Manipulation episode records:
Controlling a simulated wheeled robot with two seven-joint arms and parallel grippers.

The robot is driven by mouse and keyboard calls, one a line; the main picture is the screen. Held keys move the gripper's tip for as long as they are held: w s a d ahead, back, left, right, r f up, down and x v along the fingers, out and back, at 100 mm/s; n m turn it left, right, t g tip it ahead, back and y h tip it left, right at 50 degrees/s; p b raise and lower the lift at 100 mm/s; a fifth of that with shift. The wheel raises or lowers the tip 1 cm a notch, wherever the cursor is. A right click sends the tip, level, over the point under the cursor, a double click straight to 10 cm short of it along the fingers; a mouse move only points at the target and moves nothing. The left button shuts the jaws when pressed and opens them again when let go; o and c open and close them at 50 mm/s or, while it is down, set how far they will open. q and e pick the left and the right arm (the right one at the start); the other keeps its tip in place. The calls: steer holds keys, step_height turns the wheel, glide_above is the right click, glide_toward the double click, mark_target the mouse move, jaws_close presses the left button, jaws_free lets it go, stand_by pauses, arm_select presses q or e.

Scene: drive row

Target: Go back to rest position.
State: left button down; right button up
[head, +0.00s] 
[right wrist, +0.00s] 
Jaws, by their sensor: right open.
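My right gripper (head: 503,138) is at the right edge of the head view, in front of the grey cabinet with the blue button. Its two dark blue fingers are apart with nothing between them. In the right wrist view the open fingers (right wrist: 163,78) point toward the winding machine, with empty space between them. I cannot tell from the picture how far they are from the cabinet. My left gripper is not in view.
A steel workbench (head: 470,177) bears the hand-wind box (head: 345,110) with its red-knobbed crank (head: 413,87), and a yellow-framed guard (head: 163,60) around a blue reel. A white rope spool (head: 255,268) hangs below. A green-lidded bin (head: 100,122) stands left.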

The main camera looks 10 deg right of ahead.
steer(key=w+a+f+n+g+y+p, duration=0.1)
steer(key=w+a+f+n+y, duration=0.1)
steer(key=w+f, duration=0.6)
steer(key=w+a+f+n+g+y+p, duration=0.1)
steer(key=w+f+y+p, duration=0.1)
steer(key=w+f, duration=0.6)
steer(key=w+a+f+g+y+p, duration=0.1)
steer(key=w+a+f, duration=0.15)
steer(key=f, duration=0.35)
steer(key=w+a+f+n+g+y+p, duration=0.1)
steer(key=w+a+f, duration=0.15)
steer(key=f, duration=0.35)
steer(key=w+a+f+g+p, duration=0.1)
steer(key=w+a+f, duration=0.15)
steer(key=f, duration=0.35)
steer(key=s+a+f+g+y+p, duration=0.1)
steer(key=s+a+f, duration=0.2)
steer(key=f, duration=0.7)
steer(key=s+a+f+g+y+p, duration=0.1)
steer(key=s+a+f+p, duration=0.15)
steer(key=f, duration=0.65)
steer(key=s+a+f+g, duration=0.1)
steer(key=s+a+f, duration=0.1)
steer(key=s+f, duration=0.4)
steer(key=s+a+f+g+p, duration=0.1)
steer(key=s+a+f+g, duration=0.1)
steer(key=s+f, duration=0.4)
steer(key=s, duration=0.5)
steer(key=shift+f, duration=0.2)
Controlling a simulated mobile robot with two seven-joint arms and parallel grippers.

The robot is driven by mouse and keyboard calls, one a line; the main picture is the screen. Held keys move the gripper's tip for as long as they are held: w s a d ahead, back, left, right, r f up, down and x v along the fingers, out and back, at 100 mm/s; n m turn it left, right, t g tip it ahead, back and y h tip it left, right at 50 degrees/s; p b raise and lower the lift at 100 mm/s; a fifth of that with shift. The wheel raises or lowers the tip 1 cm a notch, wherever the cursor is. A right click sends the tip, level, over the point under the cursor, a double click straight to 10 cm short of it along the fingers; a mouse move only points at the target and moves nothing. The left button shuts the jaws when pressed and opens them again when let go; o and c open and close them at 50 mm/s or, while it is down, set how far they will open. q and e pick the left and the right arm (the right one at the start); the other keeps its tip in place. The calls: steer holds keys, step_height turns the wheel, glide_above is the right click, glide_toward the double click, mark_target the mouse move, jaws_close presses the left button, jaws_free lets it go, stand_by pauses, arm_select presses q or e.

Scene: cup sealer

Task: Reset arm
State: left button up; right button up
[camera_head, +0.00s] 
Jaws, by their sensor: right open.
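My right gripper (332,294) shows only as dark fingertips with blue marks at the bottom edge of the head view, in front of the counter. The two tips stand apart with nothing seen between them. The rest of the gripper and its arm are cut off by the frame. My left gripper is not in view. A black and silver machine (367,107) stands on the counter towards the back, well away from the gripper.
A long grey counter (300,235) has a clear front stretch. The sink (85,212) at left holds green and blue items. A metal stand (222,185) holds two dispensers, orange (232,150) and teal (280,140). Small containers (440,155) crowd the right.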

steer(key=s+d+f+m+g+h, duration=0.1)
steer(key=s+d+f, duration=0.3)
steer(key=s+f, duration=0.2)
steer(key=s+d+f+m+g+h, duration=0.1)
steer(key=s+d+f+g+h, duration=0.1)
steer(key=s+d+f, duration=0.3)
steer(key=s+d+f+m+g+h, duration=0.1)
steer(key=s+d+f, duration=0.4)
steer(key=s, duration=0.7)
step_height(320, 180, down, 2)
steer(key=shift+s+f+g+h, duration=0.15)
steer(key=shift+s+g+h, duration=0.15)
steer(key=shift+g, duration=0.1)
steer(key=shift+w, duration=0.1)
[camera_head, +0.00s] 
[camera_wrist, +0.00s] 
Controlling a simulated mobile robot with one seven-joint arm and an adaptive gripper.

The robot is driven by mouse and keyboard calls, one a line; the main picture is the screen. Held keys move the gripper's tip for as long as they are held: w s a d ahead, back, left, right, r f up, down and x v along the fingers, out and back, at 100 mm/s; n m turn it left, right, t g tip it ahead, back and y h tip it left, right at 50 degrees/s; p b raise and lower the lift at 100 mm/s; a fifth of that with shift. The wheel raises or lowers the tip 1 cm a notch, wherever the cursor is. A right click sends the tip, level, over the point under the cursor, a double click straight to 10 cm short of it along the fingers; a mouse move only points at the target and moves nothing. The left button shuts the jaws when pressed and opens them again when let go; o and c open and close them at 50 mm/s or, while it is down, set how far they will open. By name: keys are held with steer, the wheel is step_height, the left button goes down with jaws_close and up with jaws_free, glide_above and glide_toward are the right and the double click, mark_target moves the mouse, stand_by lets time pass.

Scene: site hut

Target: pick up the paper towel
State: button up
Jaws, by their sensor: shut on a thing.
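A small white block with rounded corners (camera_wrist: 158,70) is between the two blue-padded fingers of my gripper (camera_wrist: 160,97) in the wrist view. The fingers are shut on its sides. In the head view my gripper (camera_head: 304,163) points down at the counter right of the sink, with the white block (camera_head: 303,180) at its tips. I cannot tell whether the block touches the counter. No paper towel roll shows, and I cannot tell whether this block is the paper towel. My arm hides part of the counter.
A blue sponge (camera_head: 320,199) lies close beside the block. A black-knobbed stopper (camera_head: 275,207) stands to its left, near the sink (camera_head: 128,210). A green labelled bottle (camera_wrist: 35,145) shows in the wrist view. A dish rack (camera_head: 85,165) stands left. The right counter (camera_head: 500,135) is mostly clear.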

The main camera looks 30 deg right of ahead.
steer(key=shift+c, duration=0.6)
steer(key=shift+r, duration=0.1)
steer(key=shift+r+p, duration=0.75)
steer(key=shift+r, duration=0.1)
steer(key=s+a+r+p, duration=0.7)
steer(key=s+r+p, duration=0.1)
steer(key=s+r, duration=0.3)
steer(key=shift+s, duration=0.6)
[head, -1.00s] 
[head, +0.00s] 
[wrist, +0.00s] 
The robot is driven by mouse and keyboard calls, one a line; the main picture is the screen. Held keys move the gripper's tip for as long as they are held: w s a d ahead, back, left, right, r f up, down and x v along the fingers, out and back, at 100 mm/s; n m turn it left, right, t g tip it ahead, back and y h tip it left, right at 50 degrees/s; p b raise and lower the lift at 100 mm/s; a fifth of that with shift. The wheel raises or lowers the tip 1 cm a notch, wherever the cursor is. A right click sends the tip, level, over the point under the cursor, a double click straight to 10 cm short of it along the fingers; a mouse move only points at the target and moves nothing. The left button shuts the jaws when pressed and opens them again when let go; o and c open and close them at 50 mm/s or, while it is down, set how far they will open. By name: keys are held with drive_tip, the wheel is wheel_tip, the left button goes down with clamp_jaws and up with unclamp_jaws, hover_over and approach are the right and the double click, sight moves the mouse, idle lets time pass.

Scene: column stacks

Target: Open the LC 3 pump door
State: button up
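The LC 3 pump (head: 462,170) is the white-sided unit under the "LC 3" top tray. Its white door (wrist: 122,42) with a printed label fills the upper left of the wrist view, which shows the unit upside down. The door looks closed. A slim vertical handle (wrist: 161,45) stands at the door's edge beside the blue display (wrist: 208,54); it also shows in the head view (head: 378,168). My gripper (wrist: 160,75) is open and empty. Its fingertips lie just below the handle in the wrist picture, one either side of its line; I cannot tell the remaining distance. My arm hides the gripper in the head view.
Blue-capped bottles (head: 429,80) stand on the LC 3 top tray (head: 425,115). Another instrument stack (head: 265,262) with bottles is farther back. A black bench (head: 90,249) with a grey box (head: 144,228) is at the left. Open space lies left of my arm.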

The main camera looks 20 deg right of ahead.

■ **TASK**: From the listing, copy each line containing the word "grippers".

■ **SOLUTION BELOW**:
Controlling a simulated wheeled robot with two seven-joint arms and parallel grippers.
Controlling a simulated mobile robot with two seven-joint arms and parallel grippers.

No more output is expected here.